中川大輔演じる水沼脩は、まさに“沼”そのもの。ふわっとした空気感、ちょっと抜けた笑顔、でも妙に色気がある……。優しいのに無責任な言葉を投げる絶妙な距離感が、観ていてモヤモヤする。でもそのモヤモヤこそが、リアルだ。

しかも中川はそのズルさだけでなく、時折見せる真剣な眼差しや、ふとした弱さの表現もうまい。決して一面的ではない沼を演じきるバランス感覚に、役者としての奥行きを感じさせる。SNS上でも「めろすぎる」「やはり沼」「モデルでライダーで沼男!」と絶賛の声が多い。

ゴールは「海老のままでも愛されたい」

『海老だって鯛が釣りたい』は、一見軽やかな王道ラブコメに見える。でも、その実はかなり丁寧に「他者を見ること」と「自分を知ること」が描かれている。

スペックで人を測っていた自分に気づき、そこからどう変わっていくか。
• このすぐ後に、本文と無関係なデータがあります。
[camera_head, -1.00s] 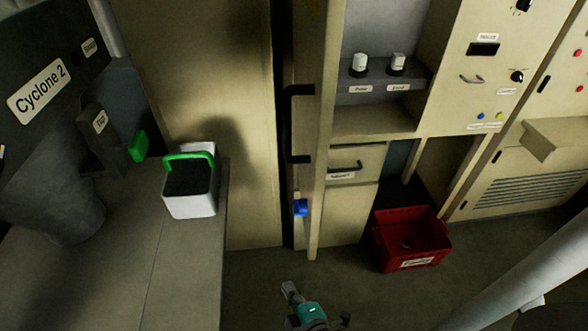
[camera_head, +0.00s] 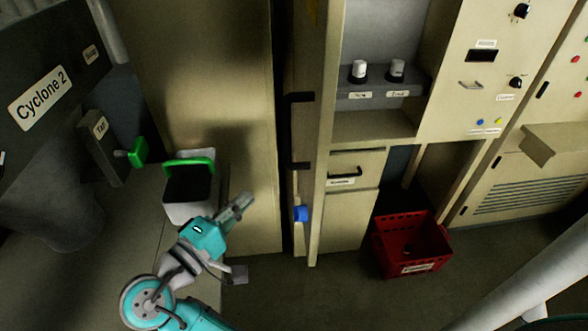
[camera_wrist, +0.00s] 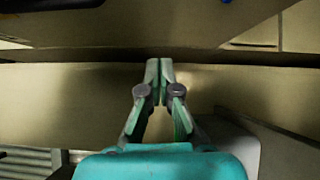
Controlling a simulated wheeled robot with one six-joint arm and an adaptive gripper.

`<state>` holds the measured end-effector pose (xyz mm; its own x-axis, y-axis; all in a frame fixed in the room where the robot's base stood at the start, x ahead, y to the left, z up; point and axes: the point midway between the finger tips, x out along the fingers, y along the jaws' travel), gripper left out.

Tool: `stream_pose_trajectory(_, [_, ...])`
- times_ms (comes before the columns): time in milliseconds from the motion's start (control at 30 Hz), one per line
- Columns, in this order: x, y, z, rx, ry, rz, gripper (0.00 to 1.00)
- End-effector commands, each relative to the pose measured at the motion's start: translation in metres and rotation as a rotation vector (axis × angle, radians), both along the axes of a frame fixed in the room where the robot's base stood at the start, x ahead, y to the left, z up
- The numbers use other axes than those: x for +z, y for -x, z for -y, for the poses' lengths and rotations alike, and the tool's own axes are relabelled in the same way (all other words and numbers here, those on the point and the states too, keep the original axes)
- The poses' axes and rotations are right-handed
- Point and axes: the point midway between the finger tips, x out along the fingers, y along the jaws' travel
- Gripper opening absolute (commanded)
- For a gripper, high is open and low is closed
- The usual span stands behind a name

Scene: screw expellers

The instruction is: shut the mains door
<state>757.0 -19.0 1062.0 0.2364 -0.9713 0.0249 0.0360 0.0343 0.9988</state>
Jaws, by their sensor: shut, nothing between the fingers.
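A narrow upright beige panel (camera_head: 305,60) with a long black bar handle (camera_head: 291,135) stands almost edge-on in the head view, and I take it for the mains door. No label on it can be read. A dark upright gap separates it from a broad beige panel (camera_head: 205,70) on its left. My gripper (camera_head: 243,203) is shut and empty, in front of the broad panel's lower part, left of the handle and apart from it. In the wrist view my closed fingertips (camera_wrist: 158,72) point at a beige surface below a dark gap.
A blue knob (camera_head: 301,213) sits low beside the gap. A red crate (camera_head: 412,245) is on the floor at right. Open floor (camera_head: 310,295) lies in front of the cabinets.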

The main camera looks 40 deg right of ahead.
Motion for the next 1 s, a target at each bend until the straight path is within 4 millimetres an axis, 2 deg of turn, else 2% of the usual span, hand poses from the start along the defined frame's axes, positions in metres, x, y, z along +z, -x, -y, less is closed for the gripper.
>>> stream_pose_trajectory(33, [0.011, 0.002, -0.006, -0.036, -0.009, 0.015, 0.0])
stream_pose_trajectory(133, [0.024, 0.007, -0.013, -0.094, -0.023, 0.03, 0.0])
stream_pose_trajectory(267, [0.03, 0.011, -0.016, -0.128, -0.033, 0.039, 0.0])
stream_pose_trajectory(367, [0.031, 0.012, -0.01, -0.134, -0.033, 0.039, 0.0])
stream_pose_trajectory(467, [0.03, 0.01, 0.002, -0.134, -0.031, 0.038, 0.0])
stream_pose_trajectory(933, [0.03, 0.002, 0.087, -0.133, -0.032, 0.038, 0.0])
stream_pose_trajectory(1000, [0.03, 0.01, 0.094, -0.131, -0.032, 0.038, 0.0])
人の魅力は「鯛」か「海老」かではなく、その人自身の姿にこそある。唯子は、恋を通してそれを少しずつ学んでいく。

その成長の過程を見守るのが、なんとも愛おしい。笑えるのに切なくて、ちょっと胸が痛くて、でも最終的に自分も一歩前に進めそうな気がしてくる……。そんな温度感のあるラブコメだ。